Kommunismus und westlicher Wohlstand
Die Enzyklika wurde zu einer Zeit verfasst, als in der kommunistischen Welt der Glaube bzw. die Vertröstung der Arbeiter auf ein Leben in Wohlstand und Gerechtigkeit immer brüchiger wurde, wohingegen in den freiheitlichen Gesellschaften der Wohlstand und die erreichte soziale Sicherheit zu neuen Fehlleistungen führten.

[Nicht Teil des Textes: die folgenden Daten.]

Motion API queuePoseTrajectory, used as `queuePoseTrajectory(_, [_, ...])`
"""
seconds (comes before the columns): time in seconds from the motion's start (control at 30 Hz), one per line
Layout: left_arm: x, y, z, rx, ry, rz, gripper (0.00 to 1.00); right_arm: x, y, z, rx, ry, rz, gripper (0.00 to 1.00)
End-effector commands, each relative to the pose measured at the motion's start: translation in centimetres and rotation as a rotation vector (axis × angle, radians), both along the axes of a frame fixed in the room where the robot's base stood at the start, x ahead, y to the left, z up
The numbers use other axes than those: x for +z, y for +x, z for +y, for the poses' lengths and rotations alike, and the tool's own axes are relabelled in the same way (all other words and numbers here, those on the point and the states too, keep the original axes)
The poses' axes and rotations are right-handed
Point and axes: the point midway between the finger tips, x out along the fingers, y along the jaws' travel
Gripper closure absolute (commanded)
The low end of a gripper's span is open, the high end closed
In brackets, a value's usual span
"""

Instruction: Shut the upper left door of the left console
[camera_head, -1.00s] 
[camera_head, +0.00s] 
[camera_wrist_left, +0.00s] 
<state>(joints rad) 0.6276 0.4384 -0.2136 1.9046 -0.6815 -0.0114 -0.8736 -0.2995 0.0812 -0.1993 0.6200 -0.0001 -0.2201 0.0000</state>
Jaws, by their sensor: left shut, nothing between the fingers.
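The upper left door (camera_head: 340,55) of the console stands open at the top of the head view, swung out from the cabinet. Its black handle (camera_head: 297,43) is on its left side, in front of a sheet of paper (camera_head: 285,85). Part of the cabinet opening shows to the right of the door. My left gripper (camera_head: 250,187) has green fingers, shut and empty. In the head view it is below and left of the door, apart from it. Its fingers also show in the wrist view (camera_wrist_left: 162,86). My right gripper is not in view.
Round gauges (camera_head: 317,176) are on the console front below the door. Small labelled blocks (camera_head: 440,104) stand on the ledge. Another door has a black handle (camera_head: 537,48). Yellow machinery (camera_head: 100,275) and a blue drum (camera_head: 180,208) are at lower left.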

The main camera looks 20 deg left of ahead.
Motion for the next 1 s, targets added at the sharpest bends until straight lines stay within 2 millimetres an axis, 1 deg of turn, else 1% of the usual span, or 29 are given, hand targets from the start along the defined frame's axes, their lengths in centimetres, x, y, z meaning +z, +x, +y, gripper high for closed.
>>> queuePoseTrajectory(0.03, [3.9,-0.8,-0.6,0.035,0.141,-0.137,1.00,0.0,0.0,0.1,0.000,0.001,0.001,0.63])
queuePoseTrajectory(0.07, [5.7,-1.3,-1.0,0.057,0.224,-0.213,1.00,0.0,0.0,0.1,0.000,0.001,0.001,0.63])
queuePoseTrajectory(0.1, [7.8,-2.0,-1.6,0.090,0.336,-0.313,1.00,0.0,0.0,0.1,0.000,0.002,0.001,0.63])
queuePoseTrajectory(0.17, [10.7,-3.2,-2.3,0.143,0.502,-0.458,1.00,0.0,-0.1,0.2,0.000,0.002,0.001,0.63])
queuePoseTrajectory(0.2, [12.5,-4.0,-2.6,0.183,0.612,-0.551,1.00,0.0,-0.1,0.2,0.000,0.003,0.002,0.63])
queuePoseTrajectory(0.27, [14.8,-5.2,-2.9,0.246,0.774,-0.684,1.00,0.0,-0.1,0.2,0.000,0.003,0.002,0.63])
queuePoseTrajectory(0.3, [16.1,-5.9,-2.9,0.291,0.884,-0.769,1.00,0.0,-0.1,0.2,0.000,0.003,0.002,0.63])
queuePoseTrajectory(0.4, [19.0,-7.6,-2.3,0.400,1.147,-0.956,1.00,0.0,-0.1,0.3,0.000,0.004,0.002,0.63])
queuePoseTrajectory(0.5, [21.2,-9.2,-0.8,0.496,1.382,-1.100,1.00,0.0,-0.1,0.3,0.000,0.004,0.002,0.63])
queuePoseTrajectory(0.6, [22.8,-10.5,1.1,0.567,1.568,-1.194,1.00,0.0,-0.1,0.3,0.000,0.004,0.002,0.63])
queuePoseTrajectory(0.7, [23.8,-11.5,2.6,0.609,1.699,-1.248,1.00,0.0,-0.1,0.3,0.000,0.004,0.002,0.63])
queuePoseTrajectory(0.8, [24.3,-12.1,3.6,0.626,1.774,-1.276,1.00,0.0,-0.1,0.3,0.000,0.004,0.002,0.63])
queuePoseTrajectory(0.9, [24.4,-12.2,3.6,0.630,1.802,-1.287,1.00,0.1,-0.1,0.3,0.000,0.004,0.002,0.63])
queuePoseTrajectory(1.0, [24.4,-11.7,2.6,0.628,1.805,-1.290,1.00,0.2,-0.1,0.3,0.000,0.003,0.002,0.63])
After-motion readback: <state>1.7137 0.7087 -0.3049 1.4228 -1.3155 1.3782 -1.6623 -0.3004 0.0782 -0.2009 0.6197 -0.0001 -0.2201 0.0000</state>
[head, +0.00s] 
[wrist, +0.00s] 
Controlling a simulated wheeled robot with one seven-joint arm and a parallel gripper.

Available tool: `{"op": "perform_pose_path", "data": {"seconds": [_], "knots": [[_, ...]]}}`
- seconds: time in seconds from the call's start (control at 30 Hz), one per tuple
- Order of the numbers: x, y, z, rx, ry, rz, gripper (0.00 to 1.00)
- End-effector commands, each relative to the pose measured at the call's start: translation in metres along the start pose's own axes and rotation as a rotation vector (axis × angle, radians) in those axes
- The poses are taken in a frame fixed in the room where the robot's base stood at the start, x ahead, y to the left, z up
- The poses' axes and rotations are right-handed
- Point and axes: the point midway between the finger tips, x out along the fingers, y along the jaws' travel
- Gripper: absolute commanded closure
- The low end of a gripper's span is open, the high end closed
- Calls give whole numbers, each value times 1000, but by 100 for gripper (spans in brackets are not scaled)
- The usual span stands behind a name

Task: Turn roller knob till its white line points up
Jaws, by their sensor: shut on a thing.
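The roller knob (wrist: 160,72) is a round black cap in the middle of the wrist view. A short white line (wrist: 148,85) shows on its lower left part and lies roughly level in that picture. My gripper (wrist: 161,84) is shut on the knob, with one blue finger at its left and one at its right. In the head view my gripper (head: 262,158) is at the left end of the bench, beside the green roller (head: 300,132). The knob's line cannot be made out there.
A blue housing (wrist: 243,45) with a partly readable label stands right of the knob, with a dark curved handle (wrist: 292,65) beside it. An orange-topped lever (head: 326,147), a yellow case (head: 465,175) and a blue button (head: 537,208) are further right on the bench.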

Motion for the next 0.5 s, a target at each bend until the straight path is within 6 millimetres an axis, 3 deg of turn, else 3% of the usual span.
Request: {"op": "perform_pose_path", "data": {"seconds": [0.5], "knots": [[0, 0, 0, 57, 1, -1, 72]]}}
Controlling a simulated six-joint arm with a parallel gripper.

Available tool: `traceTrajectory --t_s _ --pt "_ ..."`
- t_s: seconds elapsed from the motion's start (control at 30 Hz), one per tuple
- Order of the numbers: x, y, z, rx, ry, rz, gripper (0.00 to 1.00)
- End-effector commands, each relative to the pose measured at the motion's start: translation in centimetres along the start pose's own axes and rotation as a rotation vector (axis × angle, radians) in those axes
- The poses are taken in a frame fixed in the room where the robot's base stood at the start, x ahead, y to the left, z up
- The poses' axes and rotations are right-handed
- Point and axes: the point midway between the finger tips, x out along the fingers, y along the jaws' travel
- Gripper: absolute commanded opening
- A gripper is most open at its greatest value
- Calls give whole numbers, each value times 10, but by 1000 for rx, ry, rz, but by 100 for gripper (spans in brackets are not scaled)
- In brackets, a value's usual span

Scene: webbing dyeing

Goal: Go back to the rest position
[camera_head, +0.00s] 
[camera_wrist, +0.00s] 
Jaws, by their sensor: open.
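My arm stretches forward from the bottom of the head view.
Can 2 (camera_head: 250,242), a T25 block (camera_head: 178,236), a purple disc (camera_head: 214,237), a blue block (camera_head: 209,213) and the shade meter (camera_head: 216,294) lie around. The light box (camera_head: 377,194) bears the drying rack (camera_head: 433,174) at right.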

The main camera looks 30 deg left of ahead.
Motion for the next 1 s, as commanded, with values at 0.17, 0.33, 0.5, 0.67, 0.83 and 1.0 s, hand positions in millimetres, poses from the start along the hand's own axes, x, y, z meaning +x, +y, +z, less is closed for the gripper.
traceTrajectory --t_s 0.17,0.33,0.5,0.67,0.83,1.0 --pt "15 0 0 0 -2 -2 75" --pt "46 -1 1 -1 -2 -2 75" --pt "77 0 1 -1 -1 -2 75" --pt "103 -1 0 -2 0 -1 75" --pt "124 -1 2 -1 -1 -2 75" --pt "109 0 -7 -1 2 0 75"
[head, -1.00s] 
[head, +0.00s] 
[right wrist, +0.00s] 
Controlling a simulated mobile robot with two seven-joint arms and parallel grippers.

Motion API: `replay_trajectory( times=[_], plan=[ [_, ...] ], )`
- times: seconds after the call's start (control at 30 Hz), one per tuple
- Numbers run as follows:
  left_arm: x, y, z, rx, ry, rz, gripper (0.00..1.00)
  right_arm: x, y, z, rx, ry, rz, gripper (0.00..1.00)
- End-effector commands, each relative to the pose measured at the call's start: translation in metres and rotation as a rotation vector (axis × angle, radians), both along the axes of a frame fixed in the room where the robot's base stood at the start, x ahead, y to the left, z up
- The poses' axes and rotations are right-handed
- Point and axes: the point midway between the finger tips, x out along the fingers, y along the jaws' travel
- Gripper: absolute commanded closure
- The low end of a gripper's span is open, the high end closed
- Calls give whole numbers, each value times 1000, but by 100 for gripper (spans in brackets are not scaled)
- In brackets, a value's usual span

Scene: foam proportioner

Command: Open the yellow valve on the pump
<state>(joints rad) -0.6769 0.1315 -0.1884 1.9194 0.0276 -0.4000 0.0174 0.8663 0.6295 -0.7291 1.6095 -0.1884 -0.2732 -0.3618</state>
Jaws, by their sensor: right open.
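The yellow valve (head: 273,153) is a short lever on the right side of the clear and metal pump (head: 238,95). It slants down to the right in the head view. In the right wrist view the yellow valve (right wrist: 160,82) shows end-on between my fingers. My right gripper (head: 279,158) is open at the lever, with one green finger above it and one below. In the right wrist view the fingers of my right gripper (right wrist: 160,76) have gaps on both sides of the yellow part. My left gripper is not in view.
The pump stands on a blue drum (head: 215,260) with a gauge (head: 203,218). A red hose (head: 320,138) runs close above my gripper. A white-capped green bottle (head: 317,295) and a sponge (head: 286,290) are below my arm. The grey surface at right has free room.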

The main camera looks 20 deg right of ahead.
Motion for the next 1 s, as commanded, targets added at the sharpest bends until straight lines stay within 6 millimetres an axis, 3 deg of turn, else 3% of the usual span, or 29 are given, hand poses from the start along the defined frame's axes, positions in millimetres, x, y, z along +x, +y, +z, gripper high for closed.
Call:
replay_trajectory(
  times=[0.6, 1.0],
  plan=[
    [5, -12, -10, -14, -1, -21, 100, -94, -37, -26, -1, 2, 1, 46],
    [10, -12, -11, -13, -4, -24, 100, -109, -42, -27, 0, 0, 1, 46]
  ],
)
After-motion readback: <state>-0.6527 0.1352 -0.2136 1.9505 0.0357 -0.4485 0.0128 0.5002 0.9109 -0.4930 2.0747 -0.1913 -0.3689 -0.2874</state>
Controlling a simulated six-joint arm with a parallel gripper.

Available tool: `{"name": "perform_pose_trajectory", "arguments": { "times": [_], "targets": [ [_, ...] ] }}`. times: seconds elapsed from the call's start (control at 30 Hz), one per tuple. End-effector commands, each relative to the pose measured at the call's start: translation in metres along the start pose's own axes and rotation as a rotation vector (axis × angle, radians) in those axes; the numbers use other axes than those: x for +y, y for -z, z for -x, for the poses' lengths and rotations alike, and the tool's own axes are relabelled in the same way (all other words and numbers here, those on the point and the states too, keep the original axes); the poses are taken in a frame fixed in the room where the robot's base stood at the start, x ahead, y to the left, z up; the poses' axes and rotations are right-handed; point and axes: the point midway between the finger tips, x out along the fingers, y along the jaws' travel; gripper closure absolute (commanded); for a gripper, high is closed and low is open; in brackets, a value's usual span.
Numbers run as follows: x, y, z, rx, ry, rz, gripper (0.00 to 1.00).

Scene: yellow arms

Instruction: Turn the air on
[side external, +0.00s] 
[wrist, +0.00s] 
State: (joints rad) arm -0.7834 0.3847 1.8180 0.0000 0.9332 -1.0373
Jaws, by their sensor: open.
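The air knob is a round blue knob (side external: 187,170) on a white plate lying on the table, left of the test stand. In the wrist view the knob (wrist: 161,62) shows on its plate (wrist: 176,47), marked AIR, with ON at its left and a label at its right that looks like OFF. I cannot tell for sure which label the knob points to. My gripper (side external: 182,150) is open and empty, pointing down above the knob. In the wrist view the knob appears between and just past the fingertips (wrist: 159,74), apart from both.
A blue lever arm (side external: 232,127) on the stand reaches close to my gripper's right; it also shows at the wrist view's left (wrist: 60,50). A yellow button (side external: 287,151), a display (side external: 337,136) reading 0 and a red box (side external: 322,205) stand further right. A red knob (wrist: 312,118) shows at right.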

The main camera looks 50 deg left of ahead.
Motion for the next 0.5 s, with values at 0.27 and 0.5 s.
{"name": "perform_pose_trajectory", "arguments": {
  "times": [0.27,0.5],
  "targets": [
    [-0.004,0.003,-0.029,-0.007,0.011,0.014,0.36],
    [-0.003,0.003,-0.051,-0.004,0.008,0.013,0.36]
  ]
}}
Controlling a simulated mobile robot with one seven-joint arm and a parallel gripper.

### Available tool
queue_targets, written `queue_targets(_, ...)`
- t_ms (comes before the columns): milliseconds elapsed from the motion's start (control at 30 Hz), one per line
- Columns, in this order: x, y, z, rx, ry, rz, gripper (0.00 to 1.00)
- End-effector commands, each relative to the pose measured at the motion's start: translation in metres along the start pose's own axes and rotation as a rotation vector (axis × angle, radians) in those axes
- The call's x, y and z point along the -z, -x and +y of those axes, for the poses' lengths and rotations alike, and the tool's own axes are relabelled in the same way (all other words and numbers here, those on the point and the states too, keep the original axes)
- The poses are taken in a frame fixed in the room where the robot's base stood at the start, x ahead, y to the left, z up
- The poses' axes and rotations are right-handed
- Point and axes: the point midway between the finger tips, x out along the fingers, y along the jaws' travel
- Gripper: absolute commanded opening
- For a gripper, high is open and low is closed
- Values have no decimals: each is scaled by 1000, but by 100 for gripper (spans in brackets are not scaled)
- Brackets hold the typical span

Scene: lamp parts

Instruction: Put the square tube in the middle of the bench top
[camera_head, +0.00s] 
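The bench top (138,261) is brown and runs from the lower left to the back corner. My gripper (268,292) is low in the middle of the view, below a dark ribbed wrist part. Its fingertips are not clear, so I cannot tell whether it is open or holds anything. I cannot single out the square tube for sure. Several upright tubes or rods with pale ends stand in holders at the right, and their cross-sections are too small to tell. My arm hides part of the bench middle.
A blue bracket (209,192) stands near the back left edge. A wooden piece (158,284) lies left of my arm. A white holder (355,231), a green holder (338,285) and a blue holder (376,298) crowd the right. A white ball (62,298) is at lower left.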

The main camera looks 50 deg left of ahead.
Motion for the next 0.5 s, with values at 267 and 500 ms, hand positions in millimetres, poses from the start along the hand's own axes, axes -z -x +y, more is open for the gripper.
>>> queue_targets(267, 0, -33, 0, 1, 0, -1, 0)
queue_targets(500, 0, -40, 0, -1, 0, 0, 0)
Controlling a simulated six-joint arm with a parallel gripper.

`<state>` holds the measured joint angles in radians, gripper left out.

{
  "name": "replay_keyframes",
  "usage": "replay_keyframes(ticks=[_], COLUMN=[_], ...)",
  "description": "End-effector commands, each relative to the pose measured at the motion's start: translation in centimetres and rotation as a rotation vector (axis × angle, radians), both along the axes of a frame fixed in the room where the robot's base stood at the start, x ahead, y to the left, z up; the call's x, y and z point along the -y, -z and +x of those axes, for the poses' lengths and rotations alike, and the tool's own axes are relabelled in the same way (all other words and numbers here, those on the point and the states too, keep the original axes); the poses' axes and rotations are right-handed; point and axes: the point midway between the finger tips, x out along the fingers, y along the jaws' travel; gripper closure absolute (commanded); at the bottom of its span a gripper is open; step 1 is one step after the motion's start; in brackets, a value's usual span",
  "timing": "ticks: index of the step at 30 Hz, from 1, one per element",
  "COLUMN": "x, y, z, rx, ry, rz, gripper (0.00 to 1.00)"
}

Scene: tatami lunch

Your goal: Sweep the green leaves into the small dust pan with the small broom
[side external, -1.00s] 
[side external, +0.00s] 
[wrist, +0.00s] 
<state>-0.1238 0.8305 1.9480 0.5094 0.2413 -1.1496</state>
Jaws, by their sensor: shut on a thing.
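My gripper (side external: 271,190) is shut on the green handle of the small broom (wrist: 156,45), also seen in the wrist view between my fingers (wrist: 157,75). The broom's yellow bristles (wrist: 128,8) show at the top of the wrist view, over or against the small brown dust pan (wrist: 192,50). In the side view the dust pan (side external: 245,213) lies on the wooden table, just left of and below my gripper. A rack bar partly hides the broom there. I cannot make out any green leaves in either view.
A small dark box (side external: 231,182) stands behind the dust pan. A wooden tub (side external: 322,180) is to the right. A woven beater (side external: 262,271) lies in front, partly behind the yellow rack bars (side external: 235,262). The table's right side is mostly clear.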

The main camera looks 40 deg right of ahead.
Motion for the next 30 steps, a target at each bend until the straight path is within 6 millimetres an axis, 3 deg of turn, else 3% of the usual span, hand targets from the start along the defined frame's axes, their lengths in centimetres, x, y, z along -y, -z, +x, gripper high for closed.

Die Arbeit würde nicht als eine persönliche Leistung anerkannt und sei mehr Mittel zum Zweck und damit verlöre sie ihren gesellschaftlichen Wert, stellt er in seinen Feststellungen zum Ist-Zustand fest.
Wert der Arbeit
Was die soziale Frage im Industriezeitalter betrifft, so wendet sich der Papst gegen den „Irrtum des primitiven Kapitalismus“, der im Gefolge der „materialistischen und ökonomistischen Strömungen“ im 19. Jahrhundert die Arbeit nur danach bewertete, was sie an Gütern hervorbringt. Es sei immer nur der Mensch, der arbeite und deshalb auch Anspruch auf menschenwürdige Arbeitsbedingungen und gerechten Lohn habe. Von diesem Ansatz her bekennt sich die Enzyklika erneut zur katholischen Soziallehre. Des Weiteren befasst sich der Papst mit der Frage des gesunden Menschenverstandes und dessen Streben nach geistlichem Wissen.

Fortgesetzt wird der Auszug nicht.